We are not talking about the yield on equity earnings. We are referring to the returns that the asset classes generated over a period of time. Normally, a ten-year period is considered long term for most practical purposes. It is very rare that equity as an asset class has ended up underperforming gold over a 10-year time frame. This happened in the 1970s, but that was a different era altogether. However, if you look at last 10 years, it is quite astonishing to find that, despite the rally in equities, gold has outshone equities as an asset class. That itself is a clear case for a return to normal mode.
The demand for gold, in the last few years has stemmed from a combination of central banks buying gold as well as ETFs catering to the investment demand for gold. Central banks are targeting the diversification of reserves, and even the RBI has moved 13% of forex reserves to gold.

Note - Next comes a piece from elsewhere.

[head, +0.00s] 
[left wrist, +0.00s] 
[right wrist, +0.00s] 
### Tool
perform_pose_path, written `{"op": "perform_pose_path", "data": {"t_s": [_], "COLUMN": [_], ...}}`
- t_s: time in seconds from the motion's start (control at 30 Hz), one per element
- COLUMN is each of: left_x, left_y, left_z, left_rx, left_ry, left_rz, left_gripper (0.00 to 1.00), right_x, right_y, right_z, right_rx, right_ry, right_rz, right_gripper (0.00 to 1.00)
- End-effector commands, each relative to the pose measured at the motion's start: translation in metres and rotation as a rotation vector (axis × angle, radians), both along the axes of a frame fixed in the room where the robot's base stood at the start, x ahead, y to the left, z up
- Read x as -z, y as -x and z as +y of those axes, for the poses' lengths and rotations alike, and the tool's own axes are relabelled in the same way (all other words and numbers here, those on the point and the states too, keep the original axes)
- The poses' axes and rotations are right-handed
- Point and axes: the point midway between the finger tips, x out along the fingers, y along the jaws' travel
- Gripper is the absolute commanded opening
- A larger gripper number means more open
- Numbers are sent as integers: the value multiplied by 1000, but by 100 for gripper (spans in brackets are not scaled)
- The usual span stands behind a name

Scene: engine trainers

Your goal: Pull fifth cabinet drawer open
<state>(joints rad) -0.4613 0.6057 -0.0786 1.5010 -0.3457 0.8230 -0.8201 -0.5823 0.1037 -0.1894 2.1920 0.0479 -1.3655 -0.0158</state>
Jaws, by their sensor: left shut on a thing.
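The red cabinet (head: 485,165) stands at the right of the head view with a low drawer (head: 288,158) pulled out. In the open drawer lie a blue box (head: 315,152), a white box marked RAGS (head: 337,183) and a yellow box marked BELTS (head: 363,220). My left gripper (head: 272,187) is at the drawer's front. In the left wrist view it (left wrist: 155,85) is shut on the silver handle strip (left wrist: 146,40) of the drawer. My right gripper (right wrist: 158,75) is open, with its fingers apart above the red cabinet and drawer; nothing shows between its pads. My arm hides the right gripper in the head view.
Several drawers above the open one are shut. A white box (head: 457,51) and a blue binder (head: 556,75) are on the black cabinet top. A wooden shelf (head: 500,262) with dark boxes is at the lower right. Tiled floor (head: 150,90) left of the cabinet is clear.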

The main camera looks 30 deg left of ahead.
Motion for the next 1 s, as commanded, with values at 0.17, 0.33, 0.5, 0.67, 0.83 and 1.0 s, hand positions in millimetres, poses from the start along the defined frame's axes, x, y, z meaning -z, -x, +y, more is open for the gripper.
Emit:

But, the million-dollar question is; how long can these investors remain risk-off. In a risk-on environment, the typical propensity is to bet on a revival in GDP growth. That is when investors again put money in equity and other high growth assets. Gold has been the preferred asset for a long time since 2008, and time is ripe for big shift back to growth. Gold rally may be truly done!
If you are a trader or have invested in gold for capital gains, it is time to look at monetizing your gains for now and take a fresh view later. However, if you are a regular long-term investor, then gold would only be asset allocation for hedging purposes. Not much changes for you in that case, as you just need to maintain your asset allocation to gold in the range of 10% to 15%. The normal formula is that when you find the gold silver ratio closer to 100% it is time to move your gold allocation to 10%, in case you have moved it up to 15%. Gold always had, and always will have limitations as an investment avenue. It is as a safety net, that gold is king!